20111024

Animated Quasicrystals

Inspired by this recent Nobel prize, we've been playing with two-dimensional quasi-crystal patterns again. We spoke briefly of quasicrystals previously : patterns that appear somewhat periodic but never actually repeat. Two-dimensional quasicrystals can be generated by summing together four or more plane waves. In collaboration with Keegan, we've explored ( for entertainment purposes entirely ), what happens when you make these plane waves travel, and also viewing the quasicrystals in log-transformed coordinates as shown in this earlier post. There are more animations over at the Imgur album.
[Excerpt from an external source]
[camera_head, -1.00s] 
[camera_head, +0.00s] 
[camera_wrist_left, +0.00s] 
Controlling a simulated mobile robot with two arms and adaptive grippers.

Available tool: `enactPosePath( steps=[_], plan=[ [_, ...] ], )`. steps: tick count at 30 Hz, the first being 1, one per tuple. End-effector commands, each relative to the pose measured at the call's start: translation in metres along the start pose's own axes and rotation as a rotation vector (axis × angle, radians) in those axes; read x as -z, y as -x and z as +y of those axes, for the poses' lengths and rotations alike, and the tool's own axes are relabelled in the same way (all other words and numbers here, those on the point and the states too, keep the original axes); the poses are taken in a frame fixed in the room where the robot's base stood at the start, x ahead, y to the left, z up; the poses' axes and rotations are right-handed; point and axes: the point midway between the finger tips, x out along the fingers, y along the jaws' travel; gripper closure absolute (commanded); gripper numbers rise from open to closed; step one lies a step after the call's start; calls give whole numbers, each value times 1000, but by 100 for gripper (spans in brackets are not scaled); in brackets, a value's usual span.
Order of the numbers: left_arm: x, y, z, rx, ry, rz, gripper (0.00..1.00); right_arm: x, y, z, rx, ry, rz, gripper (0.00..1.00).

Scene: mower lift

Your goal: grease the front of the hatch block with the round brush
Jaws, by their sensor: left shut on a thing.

The Java code below generated sequences of images for animation. Once you have a series of images, you can use Gimp to make an animated GIF. I converted to black-and-white and 8-color indexed mode before saving to cut down on file size, and used about 80ms/frame for animation speed.
 import java.awt.image.BufferedImage;  
import java.io.File;
import java.io.IOException;
import javax.imageio.ImageIO;
import static java.lang.Math.*;
public class QUASI1 {
public static void main(String [] args) throws IOException {
int k=4; //numer of plane waves
int stripes = 27; //number of stripes per wave
int N = 800; //image size in pixels
int N2 = N/2;
BufferedImage it = new BufferedImage(N,N,BufferedImage.TYPE_INT_RGB);
for (double phase=0; phase<2*PI; phase+=2*PI/30) {
for ( int i=0; i<N; i++ ) for ( int j=0; j<N; j++ ) {
double x = j-N2, y = i-N2; //cartesian coordinates
double theta = atan2(y,x); //log-polar coordinates
double r = log(sqrt(x*x+y*y));
double C=0; // accumulator
for (double t=0; t<PI; t+=PI/k)
C+=cos((theta*cos(t)-r*sin(t))*stripes+phase);
// use the following line for cartesian crystals:
//C+=cos((x*cos(t)+y*sin(t))*2*PI*stripes/N+phase);
int c=(int)((C+k)/(k*2)*255);
it.setRGB(i,j,c|(c<<8)|(c<<16));
}
ImageIO.write(it,"png",new File("Test"+(int)(180*phase/PI)+".png")) ;
}
}
}
To execute this code, copy it into a file names "QUASI1.java". Then, from the terminal, run "javac QUASI1.java", and finally "java QUASI1" to execute it. Or, paste it into your favorite Java IDE. Changing K will change the degree of symmetry in the crystal. Changing N sets the size of the output images. Changing stripes sets how many wave cycles fit in the rendered image, with larger numbers leading to finer structure. The image on the right was actually rendered using the equation "C+=cos(abs(x*cos(t)+y*sin(t))*2*PI*stripes/N+phase);", with the absolute value added to enforce flow outward from the center.

Since quasicrystals are not periodic, it is not possible to wrap them around the log-polar "tunnel" ( seen on the left above ) such that two edges of the image meet perfectly. However, for quasicrystals composed of only a few plane waves, you can sometimes get two regions to align well enough to be unnoticeable, especially in black and white. In the Imgur album, you can see that some crystals were lined up better than others. Brain massage.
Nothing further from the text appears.